:: Problem statement ::
The records below are to be copied word for word, with every picture left out.

(Records of robot episodes)

++++++++

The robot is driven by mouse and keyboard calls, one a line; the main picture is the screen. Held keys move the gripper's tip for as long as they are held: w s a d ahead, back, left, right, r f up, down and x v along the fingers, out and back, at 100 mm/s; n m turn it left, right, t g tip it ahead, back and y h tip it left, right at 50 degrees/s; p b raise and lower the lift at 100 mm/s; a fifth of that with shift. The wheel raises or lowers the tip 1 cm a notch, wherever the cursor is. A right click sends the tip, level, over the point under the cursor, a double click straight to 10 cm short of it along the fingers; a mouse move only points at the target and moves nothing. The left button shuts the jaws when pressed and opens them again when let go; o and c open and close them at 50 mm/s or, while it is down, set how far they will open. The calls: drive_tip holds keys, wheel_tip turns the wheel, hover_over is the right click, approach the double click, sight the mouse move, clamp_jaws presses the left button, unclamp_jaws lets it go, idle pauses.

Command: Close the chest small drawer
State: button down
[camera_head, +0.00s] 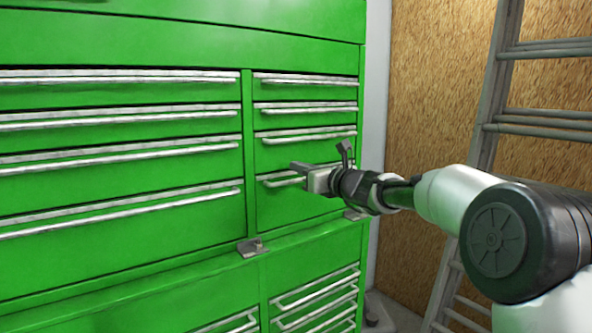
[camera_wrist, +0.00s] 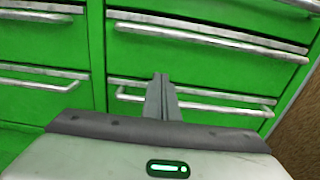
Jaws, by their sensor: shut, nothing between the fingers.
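The green chest (camera_head: 120,180) has a column of small drawers at its right. My gripper (camera_head: 297,167) is at the lowest small drawer (camera_head: 290,208) of the upper section, close to its silver handle (camera_head: 278,183). In the wrist view my gripper (camera_wrist: 161,80) has its two grey fingers together, with nothing between them. The fingers overlap the handle (camera_wrist: 215,108) of that drawer and hide part of it. I cannot tell whether they touch the drawer. The small drawers look flush or nearly flush; any small gap is hard to judge.
Wide drawers (camera_head: 110,215) fill the chest's left side. A lower section has more drawers (camera_head: 315,300), and small metal latches (camera_head: 252,248) sit on the ledge above it. A metal ladder (camera_head: 485,130) leans by the wooden wall (camera_head: 435,80) at the right.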

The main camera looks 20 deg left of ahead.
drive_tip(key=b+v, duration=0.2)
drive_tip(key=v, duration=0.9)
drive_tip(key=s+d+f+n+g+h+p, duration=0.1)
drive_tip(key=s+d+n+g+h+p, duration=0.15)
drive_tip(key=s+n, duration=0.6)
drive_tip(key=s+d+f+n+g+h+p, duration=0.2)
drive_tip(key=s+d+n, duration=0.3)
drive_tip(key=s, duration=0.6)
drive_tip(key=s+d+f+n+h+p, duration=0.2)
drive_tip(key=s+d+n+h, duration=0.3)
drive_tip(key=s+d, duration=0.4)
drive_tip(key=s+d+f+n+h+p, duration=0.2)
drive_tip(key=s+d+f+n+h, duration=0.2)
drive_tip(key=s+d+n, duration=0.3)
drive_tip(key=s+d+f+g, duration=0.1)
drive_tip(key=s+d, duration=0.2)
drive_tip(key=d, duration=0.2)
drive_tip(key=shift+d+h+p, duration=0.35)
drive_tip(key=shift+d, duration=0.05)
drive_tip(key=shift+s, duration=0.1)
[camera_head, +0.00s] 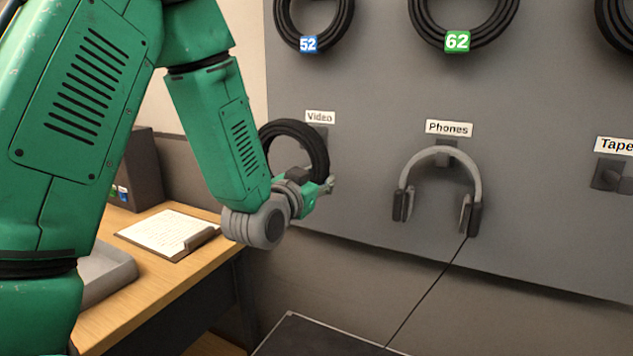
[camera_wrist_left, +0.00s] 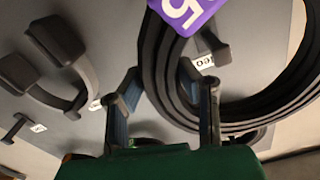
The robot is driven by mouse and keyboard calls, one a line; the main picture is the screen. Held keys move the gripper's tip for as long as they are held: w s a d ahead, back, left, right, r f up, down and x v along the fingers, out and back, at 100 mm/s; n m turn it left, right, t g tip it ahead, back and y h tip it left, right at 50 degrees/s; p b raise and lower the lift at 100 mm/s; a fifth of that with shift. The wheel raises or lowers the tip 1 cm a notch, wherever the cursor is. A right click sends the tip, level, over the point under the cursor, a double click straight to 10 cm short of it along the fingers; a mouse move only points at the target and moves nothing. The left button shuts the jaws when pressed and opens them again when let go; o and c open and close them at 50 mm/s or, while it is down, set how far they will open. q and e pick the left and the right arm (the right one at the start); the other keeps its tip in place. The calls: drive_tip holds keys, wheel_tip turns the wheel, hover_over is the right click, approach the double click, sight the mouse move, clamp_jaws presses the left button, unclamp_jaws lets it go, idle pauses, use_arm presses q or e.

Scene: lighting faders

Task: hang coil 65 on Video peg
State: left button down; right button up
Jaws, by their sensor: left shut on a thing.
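A black cable coil (camera_head: 316,150) is in my left gripper (camera_head: 318,188), in front of the board just below the Video label (camera_head: 320,117). In the left wrist view the coil (camera_wrist_left: 155,72) passes between the two fingers of my left gripper (camera_wrist_left: 162,98), and a purple tag (camera_wrist_left: 184,12) on it shows a 5; the rest of its number is cut off. The Video peg's grey plate (camera_head: 321,132) shows behind the coil's upper right edge. In the left wrist view the peg (camera_wrist_left: 216,54) appears inside the loop; I cannot tell whether the coil rests on it. My right gripper is not in view.
Headphones (camera_head: 441,155) hang on the Phones peg to the right. Coils 52 (camera_head: 345,30) and 62 (camera_head: 492,35) hang above. The Tape peg (camera_head: 608,176) is empty. A wooden desk (camera_head: 150,290) with a clipboard (camera_head: 165,232) stands at the lower left.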

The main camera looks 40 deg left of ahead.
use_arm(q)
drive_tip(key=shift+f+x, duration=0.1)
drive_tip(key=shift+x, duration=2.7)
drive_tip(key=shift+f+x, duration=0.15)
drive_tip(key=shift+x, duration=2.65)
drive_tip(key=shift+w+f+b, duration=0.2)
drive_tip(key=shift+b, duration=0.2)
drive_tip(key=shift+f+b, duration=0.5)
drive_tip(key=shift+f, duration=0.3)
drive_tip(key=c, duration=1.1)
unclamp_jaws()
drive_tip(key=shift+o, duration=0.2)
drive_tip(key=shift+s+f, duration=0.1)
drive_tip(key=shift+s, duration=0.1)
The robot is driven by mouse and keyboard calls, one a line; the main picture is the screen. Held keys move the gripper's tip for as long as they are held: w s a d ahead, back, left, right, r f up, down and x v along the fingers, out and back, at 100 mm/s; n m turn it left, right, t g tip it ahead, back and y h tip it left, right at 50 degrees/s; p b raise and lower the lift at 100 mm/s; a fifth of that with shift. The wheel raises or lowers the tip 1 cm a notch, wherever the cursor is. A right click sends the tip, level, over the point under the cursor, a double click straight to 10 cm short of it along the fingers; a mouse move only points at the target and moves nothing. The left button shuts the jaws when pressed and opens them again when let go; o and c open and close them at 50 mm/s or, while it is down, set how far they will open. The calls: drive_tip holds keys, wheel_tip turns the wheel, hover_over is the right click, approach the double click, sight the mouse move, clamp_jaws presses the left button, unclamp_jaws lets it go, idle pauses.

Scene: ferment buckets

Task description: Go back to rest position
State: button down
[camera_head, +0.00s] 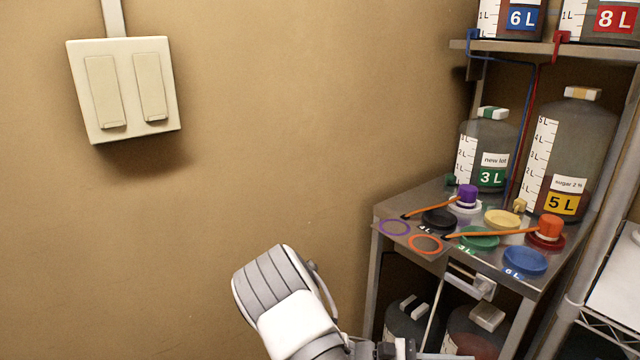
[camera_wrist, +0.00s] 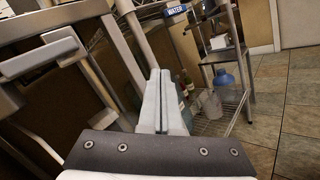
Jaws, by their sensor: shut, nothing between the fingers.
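My gripper (camera_wrist: 160,78) shows in the wrist view with its two pale fingers together, shut and with nothing between them. In the head view my white and grey arm rises from the bottom edge, left of the metal shelf unit (camera_head: 380,222). The gripper's end is low at the bottom edge there and hard to make out. The arm appears apart from the bottles and lids on the shelf.
The shelf holds a 3 L bottle (camera_head: 492,150), a 5 L bottle (camera_head: 575,130), several coloured lids such as a blue one (camera_head: 525,261), and two orange sticks. A double switch (camera_head: 125,88) is on the bare wall. Tiled floor (camera_wrist: 290,110) is clear at right in the wrist view.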

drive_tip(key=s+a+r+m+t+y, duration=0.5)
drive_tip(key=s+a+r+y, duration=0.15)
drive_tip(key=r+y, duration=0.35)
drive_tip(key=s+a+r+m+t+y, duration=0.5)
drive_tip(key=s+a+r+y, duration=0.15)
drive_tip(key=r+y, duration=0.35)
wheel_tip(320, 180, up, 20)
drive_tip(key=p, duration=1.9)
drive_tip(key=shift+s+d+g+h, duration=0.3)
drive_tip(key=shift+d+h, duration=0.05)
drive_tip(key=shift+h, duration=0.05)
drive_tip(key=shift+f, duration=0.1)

++++++++

:: Solution to the problem ::
The robot is driven by mouse and keyboard calls, one a line; the main picture is the screen. Held keys move the gripper's tip for as long as they are held: w s a d ahead, back, left, right, r f up, down and x v along the fingers, out and back, at 100 mm/s; n m turn it left, right, t g tip it ahead, back and y h tip it left, right at 50 degrees/s; p b raise and lower the lift at 100 mm/s; a fifth of that with shift. The wheel raises or lowers the tip 1 cm a notch, wherever the cursor is. A right click sends the tip, level, over the point under the cursor, a double click straight to 10 cm short of it along the fingers; a mouse move only points at the target and moves nothing. The left button shuts the jaws when pressed and opens them again when let go; o and c open and close them at 50 mm/s or, while it is down, set how far they will open. The calls: drive_tip holds keys, wheel_tip turns the wheel, hover_over is the right click, approach the double click, sight the mouse move, clamp_jaws presses the left button, unclamp_jaws lets it go, idle pauses.

Command: Close the chest small drawer
State: button down
[camera_head, +0.00s] 
[camera_wrist, +0.00s] 
Jaws, by their sensor: shut, nothing between the fingers.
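The green chest (camera_head: 120,180) has a column of small drawers at its right. My gripper (camera_head: 297,167) is at the lowest small drawer (camera_head: 290,208) of the upper section, close to its silver handle (camera_head: 278,183). In the wrist view my gripper (camera_wrist: 161,80) has its two grey fingers together, with nothing between them. The fingers overlap the handle (camera_wrist: 215,108) of that drawer and hide part of it. I cannot tell whether they touch the drawer. The small drawers look flush or nearly flush; any small gap is hard to judge.
Wide drawers (camera_head: 110,215) fill the chest's left side. A lower section has more drawers (camera_head: 315,300), and small metal latches (camera_head: 252,248) sit on the ledge above it. A metal ladder (camera_head: 485,130) leans by the wooden wall (camera_head: 435,80) at the right.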

The main camera looks 20 deg left of ahead.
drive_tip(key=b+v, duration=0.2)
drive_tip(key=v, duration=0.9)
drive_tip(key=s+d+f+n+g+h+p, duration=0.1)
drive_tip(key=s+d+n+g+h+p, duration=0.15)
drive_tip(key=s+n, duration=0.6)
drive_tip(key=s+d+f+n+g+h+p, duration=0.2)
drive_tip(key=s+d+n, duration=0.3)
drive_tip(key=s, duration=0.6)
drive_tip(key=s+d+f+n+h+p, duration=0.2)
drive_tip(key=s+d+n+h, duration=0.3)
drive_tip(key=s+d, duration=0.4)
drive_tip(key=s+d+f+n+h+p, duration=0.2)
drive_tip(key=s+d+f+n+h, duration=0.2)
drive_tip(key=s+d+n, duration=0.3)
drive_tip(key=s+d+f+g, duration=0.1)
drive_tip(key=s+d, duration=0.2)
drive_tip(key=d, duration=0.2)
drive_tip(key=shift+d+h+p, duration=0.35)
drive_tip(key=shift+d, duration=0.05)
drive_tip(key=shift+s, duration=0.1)
[camera_head, +0.00s] 
[camera_wrist_left, +0.00s] 
The robot is driven by mouse and keyboard calls, one a line; the main picture is the screen. Held keys move the gripper's tip for as long as they are held: w s a d ahead, back, left, right, r f up, down and x v along the fingers, out and back, at 100 mm/s; n m turn it left, right, t g tip it ahead, back and y h tip it left, right at 50 degrees/s; p b raise and lower the lift at 100 mm/s; a fifth of that with shift. The wheel raises or lowers the tip 1 cm a notch, wherever the cursor is. A right click sends the tip, level, over the point under the cursor, a double click straight to 10 cm short of it along the fingers; a mouse move only points at the target and moves nothing. The left button shuts the jaws when pressed and opens them again when let go; o and c open and close them at 50 mm/s or, while it is down, set how far they will open. q and e pick the left and the right arm (the right one at the start); the other keeps its tip in place. The calls: drive_tip holds keys, wheel_tip turns the wheel, hover_over is the right click, approach the double click, sight the mouse move, clamp_jaws presses the left button, unclamp_jaws lets it go, idle pauses, use_arm presses q or e.

Scene: lighting faders

Task: hang coil 65 on Video peg
State: left button down; right button up
Jaws, by their sensor: left shut on a thing.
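A black cable coil (camera_head: 316,150) is in my left gripper (camera_head: 318,188), in front of the board just below the Video label (camera_head: 320,117). In the left wrist view the coil (camera_wrist_left: 155,72) passes between the two fingers of my left gripper (camera_wrist_left: 162,98), and a purple tag (camera_wrist_left: 184,12) on it shows a 5; the rest of its number is cut off. The Video peg's grey plate (camera_head: 321,132) shows behind the coil's upper right edge. In the left wrist view the peg (camera_wrist_left: 216,54) appears inside the loop; I cannot tell whether the coil rests on it. My right gripper is not in view.
Headphones (camera_head: 441,155) hang on the Phones peg to the right. Coils 52 (camera_head: 345,30) and 62 (camera_head: 492,35) hang above. The Tape peg (camera_head: 608,176) is empty. A wooden desk (camera_head: 150,290) with a clipboard (camera_head: 165,232) stands at the lower left.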

The main camera looks 40 deg left of ahead.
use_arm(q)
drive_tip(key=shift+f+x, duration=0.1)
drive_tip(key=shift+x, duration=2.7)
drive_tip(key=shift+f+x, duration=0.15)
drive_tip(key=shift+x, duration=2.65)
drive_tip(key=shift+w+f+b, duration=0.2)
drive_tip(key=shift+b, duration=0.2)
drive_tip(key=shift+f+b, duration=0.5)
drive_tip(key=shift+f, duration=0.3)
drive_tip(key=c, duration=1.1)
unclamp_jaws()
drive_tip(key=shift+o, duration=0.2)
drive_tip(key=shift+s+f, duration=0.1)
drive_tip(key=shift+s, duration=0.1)
The robot is driven by mouse and keyboard calls, one a line; the main picture is the screen. Held keys move the gripper's tip for as long as they are held: w s a d ahead, back, left, right, r f up, down and x v along the fingers, out and back, at 100 mm/s; n m turn it left, right, t g tip it ahead, back and y h tip it left, right at 50 degrees/s; p b raise and lower the lift at 100 mm/s; a fifth of that with shift. The wheel raises or lowers the tip 1 cm a notch, wherever the cursor is. A right click sends the tip, level, over the point under the cursor, a double click straight to 10 cm short of it along the fingers; a mouse move only points at the target and moves nothing. The left button shuts the jaws when pressed and opens them again when let go; o and c open and close them at 50 mm/s or, while it is down, set how far they will open. The calls: drive_tip holds keys, wheel_tip turns the wheel, hover_over is the right click, approach the double click, sight the mouse move, clamp_jaws presses the left button, unclamp_jaws lets it go, idle pauses.

Scene: ferment buckets

Task description: Go back to rest position
State: button down
[camera_head, +0.00s] 
[camera_wrist, +0.00s] 
Jaws, by their sensor: shut, nothing between the fingers.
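My gripper (camera_wrist: 160,78) shows in the wrist view with its two pale fingers together, shut and with nothing between them. In the head view my white and grey arm rises from the bottom edge, left of the metal shelf unit (camera_head: 380,222). The gripper's end is low at the bottom edge there and hard to make out. The arm appears apart from the bottles and lids on the shelf.
The shelf holds a 3 L bottle (camera_head: 492,150), a 5 L bottle (camera_head: 575,130), several coloured lids such as a blue one (camera_head: 525,261), and two orange sticks. A double switch (camera_head: 125,88) is on the bare wall. Tiled floor (camera_wrist: 290,110) is clear at right in the wrist view.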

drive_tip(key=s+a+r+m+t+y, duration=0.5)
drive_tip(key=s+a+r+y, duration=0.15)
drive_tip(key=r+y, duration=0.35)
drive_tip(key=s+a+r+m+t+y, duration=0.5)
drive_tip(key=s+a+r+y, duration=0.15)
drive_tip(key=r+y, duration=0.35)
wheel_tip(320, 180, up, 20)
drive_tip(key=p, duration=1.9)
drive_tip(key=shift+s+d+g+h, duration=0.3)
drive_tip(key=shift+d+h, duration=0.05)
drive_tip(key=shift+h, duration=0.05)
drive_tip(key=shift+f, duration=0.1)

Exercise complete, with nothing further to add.